### Task to complete
Starting at the line containing "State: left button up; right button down", copy each line exactly, ending with the line containing "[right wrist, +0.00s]". Leave out everything else.

### Data excerpt
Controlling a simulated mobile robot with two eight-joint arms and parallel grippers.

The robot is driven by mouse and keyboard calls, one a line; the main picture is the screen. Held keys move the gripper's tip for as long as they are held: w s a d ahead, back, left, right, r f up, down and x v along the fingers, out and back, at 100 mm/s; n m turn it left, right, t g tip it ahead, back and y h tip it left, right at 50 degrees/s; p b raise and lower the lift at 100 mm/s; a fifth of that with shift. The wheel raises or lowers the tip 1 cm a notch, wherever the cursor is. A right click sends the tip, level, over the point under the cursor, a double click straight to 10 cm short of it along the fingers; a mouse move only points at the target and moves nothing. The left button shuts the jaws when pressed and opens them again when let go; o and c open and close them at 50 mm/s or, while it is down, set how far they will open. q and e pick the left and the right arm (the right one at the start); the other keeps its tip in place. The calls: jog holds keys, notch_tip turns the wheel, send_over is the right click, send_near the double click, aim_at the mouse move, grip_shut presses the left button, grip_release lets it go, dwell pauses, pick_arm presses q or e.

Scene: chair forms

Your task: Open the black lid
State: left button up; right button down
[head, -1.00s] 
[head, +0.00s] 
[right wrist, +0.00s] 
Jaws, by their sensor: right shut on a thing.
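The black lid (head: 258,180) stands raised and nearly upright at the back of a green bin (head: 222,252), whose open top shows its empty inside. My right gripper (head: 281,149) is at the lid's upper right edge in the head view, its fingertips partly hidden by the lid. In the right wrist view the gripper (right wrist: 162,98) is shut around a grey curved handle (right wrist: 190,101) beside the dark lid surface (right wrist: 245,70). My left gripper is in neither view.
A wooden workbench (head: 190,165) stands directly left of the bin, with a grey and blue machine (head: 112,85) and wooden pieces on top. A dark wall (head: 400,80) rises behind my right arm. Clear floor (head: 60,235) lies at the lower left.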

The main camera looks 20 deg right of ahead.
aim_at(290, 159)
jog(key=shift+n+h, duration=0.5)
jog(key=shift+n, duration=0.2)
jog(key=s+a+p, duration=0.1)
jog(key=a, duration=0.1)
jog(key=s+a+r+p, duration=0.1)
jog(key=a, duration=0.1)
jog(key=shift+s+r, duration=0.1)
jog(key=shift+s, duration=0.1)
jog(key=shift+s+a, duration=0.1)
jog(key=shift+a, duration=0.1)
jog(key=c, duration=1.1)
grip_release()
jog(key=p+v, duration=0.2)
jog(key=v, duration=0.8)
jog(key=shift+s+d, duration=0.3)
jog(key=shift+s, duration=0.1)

### Finished exercise
State: left button up; right button down
[head, -1.00s] 
[head, +0.00s] 
[right wrist, +0.00s] 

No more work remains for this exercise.